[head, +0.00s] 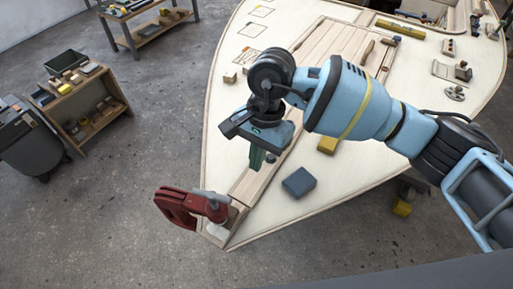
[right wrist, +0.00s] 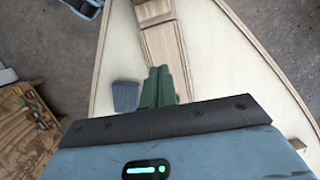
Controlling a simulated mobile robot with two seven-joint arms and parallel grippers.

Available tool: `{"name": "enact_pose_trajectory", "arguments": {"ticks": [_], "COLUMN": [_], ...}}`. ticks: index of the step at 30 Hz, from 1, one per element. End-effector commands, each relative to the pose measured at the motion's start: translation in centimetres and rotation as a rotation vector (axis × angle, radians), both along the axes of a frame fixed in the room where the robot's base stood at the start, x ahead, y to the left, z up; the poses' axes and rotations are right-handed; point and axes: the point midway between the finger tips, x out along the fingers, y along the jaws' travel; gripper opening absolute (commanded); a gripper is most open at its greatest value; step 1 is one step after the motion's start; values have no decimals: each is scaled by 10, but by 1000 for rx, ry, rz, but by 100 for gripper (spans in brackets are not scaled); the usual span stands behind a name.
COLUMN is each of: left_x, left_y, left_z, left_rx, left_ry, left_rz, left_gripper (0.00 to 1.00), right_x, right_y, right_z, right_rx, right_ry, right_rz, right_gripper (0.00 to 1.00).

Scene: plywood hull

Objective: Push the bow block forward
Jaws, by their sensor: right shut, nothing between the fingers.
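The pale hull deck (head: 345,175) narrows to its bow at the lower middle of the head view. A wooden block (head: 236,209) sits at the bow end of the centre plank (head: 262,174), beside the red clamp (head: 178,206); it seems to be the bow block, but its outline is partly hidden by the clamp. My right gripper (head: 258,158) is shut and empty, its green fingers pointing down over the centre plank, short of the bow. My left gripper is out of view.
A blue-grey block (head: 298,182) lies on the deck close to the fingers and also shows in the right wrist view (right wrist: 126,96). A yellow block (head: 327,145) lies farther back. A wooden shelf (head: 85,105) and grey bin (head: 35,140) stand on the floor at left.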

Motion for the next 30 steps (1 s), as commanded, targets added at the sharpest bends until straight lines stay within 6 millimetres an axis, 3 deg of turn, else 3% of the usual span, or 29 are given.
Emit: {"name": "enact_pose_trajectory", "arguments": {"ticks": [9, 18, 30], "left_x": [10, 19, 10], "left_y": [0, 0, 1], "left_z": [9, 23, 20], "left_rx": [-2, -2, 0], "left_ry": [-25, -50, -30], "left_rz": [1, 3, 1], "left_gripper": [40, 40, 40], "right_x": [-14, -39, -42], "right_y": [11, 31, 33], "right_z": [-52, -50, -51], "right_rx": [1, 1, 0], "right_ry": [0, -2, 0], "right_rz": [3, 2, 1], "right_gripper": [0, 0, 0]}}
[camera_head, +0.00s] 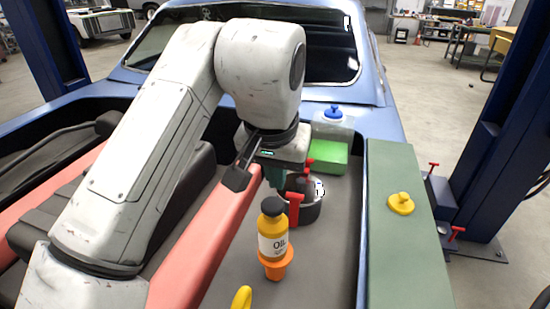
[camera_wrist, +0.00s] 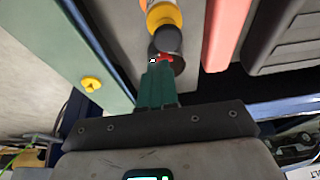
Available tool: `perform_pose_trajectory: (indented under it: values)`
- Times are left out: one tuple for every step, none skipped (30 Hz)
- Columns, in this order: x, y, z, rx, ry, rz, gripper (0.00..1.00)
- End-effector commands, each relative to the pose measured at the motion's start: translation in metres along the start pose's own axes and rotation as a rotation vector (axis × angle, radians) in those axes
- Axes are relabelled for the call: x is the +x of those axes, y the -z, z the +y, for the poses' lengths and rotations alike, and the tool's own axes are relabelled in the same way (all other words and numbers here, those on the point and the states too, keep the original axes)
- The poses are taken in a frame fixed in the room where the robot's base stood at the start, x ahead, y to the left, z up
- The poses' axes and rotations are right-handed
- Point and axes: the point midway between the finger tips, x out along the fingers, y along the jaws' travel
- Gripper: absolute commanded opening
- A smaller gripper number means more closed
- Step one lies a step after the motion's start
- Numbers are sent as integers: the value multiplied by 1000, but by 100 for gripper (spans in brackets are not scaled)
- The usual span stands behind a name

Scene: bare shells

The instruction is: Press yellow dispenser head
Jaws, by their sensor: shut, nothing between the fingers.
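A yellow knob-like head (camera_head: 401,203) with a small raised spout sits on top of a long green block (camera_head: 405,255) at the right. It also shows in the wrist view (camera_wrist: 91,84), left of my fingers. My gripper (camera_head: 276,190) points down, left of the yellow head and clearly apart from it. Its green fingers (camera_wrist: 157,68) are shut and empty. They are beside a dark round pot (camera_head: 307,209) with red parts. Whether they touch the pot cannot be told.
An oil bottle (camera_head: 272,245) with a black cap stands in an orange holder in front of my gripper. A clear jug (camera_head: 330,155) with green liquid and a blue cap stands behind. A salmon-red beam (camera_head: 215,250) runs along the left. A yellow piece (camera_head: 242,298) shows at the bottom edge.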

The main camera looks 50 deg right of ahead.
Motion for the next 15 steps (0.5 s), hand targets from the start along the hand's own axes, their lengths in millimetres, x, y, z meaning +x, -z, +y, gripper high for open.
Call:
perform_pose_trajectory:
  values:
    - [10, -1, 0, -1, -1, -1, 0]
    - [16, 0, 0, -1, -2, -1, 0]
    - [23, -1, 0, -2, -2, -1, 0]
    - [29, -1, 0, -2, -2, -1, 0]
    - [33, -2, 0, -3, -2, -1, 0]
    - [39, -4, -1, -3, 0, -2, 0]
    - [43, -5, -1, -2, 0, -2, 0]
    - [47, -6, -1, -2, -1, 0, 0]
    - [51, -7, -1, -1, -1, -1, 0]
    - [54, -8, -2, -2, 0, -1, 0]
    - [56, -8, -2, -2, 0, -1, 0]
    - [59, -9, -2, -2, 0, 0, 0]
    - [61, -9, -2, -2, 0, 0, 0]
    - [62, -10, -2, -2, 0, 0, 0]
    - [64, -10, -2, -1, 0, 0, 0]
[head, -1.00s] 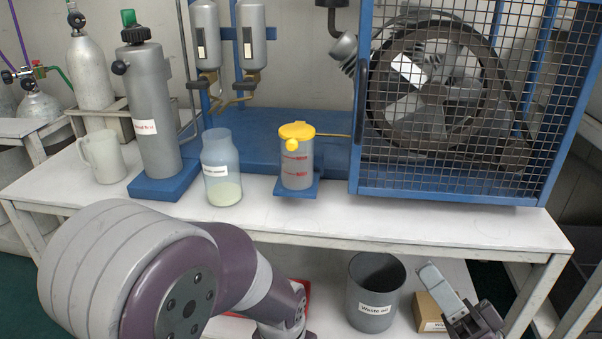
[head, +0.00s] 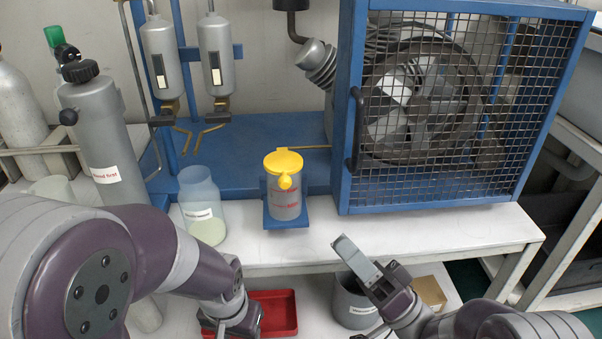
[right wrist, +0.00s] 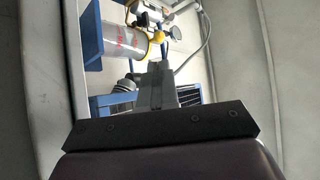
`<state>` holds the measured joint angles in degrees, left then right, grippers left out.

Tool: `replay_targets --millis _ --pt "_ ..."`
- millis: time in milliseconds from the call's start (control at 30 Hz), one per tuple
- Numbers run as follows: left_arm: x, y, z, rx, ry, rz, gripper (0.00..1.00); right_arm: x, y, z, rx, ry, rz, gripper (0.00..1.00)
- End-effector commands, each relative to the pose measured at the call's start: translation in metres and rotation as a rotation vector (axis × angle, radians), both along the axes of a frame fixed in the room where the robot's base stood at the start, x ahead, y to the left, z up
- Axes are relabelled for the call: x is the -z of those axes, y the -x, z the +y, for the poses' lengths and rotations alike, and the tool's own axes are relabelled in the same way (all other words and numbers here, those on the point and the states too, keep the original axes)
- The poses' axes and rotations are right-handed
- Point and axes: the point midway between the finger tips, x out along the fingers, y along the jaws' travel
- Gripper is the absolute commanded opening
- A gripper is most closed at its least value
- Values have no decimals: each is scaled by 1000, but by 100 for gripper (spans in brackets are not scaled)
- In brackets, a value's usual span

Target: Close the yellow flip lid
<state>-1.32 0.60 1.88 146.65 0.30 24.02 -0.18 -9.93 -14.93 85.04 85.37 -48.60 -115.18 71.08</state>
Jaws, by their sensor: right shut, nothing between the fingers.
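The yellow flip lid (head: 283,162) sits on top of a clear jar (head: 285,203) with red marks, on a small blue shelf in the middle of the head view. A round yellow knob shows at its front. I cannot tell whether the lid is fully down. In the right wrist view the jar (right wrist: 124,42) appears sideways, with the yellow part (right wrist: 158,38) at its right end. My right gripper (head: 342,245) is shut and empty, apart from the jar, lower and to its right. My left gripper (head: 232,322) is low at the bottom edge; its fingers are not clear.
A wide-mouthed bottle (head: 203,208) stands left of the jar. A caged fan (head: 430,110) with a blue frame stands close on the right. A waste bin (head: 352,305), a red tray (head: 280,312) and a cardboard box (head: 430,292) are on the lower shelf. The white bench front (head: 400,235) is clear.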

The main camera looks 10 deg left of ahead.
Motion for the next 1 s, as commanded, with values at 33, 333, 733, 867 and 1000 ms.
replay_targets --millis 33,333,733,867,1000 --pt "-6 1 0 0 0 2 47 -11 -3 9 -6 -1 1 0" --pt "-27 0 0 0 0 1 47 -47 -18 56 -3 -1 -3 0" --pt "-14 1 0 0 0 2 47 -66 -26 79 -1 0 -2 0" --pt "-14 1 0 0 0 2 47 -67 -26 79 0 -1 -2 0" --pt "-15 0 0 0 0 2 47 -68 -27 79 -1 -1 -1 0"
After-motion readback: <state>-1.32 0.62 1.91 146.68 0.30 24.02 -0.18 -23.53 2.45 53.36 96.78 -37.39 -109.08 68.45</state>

:: REQUEST ::
Show each line of the data that contains the string "closed".

:: EXERCISE RESPONSE ::
- A smaller gripper number means more closed
- A gripper is most closed at its least value

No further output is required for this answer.